# [To be done]
Leave out the pictures and repeat the data exactly.

# [Dataset excerpt]
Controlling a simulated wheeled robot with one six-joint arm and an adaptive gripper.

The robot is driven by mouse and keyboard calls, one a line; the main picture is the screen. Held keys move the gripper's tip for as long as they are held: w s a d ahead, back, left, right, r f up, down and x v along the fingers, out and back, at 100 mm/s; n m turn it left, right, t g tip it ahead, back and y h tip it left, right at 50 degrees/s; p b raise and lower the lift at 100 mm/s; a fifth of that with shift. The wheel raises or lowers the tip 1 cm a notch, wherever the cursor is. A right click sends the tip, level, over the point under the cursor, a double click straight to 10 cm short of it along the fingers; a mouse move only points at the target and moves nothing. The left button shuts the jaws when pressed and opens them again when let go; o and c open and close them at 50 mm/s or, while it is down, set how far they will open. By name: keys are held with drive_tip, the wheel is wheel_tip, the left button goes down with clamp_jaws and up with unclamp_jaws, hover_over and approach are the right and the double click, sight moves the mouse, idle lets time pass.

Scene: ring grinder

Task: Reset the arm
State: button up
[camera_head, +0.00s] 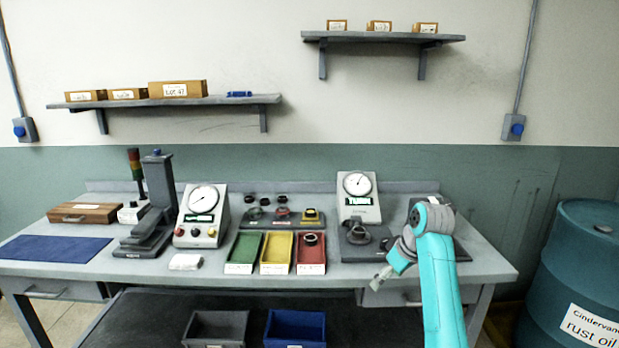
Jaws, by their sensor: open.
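My gripper (381,278) is at the end of my teal arm, at the right front of the workbench. It is small in the picture, points down and to the left, and its jaws are open with nothing seen between them. It hangs near the bench's front edge, just right of the red tray. My arm is bent, with its elbow high over the right part of the bench, and it hides part of a dark grey machine there.
The grey workbench (110,262) holds a gauge with a ring fixture (357,235), another dial gauge (203,217), a green tray (244,250), a yellow tray (276,252) and a red tray (311,262) with a ring (311,239). A blue drum (583,250) stands at the right.

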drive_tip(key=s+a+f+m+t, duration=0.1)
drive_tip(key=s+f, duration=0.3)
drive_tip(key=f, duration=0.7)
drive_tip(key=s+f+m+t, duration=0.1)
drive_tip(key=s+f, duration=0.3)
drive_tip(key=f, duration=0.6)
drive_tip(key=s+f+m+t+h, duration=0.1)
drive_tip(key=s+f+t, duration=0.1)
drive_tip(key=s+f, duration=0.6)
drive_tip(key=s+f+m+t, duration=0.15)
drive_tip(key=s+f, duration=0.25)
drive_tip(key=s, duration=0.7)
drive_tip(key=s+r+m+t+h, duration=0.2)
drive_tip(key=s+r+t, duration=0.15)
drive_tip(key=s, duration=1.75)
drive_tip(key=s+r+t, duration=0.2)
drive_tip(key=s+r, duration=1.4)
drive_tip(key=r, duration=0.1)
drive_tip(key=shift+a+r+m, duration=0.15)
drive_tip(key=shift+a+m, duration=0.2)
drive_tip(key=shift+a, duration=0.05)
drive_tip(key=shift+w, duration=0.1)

# [Task output]
Controlling a simulated wheeled robot with one six-joint arm and an adaptive gripper.

The robot is driven by mouse and keyboard calls, one a line; the main picture is the screen. Held keys move the gripper's tip for as long as they are held: w s a d ahead, back, left, right, r f up, down and x v along the fingers, out and back, at 100 mm/s; n m turn it left, right, t g tip it ahead, back and y h tip it left, right at 50 degrees/s; p b raise and lower the lift at 100 mm/s; a fifth of that with shift. The wheel raises or lowers the tip 1 cm a notch, wherever the cursor is. A right click sends the tip, level, over the point under the cursor, a double click straight to 10 cm short of it along the fingers; a mouse move only points at the target and moves nothing. The left button shuts the jaws when pressed and opens them again when let go; o and c open and close them at 50 mm/s or, while it is down, set how far they will open. By name: keys are held with drive_tip, the wheel is wheel_tip, the left button goes down with clamp_jaws and up with unclamp_jaws, hover_over and approach are the right and the double click, sight moves the mouse, idle lets time pass.

Scene: ring grinder

Task: Reset the arm
State: button up
[camera_head, +0.00s] 
Jaws, by their sensor: open.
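My gripper (381,278) is at the end of my teal arm, at the right front of the workbench. It is small in the picture, points down and to the left, and its jaws are open with nothing seen between them. It hangs near the bench's front edge, just right of the red tray. My arm is bent, with its elbow high over the right part of the bench, and it hides part of a dark grey machine there.
The grey workbench (110,262) holds a gauge with a ring fixture (357,235), another dial gauge (203,217), a green tray (244,250), a yellow tray (276,252) and a red tray (311,262) with a ring (311,239). A blue drum (583,250) stands at the right.

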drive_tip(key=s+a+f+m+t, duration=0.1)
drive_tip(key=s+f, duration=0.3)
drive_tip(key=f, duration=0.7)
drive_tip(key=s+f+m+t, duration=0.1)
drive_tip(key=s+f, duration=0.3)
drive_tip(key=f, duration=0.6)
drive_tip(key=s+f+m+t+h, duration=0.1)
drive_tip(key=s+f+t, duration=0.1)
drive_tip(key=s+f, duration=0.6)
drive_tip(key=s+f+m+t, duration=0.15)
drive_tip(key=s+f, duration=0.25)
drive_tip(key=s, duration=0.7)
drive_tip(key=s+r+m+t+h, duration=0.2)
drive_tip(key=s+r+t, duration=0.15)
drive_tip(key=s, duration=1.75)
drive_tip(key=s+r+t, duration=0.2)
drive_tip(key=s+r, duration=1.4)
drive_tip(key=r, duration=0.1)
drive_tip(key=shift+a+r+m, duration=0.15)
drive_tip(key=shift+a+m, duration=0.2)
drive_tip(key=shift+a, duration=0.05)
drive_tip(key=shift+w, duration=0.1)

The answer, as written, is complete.